DOGS AREN'T ALLOWED BUT PEDESTRIANS ARE Funny, but being a dog lover I noticed that there were many places dogs were not allowed.  Not allowed on trails on the Blue Mountains. Not allowed on beaches.  Maybe they aren't allowed on beaches here, either - Maybe it was only that I missed my dogs back home. But I didn't like those signs of dogs with a thick red line struck through them.  On the other hand, the sign for pedestrian crossing was a hoot: two sides of a triangle - simulating trousers, with little shoes on the end.

There are dolphins in the harbor and birds in the air and the overgrowth and undergrowth in the Blue Mountains looked like that film Avatar.  When our friend who lives in Melbourne walks to work - flocks of parrots fly out from the trees as he passes by.  It's as though Nature is saying to you - if you want to live here, you'll have to deal with ME.  I've never seen such beautiful beaches - miles of yellow sand and pounding waves with hardly any people.  And those walks along the cliff edge! And the size of their ordinary spiders! And the rock formations! The smell of eucalyptus and its blue mist over the mountains.  And dipping your feet in a stream of beautiful waters on your hike.  Heaven.

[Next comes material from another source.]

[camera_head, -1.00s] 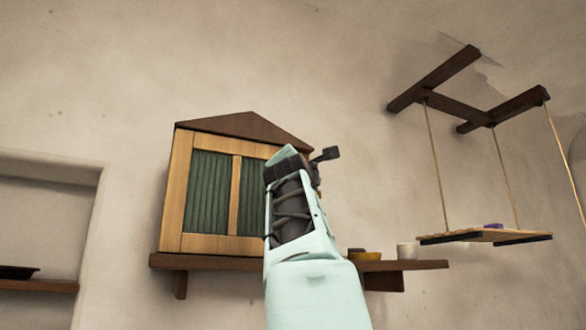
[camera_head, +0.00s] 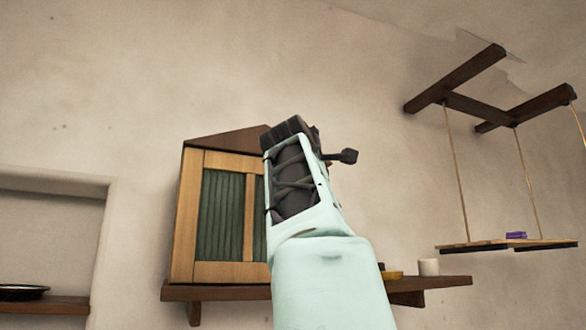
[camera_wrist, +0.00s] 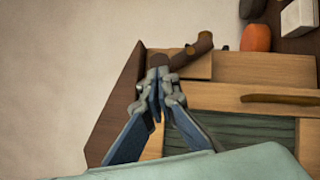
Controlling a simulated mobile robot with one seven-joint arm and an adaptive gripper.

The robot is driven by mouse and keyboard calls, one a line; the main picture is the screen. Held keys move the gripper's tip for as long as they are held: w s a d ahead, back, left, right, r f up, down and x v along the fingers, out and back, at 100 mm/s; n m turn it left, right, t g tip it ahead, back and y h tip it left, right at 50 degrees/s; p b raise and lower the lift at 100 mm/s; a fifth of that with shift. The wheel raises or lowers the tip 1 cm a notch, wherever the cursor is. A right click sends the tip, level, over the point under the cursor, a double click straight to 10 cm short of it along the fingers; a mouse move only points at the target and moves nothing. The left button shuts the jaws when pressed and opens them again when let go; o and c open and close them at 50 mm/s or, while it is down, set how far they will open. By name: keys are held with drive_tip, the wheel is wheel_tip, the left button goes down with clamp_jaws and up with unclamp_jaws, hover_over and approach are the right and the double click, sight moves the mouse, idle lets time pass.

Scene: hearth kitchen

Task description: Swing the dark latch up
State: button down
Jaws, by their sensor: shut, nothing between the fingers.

The culture I observed in our brief visit was a culture of enthusiasm, and enthusiasm is energy and energy is life. But now I'm back here at my desk in Virginia and it's now 4:30 am and I'm winding  down.  One last word about energy though: Bikram yoga helps with that considerably.  I practiced twice in Sydney with my son and his girlfriend - and that practice was identical to the one I do here. It was like family and that for me was the cherry on top.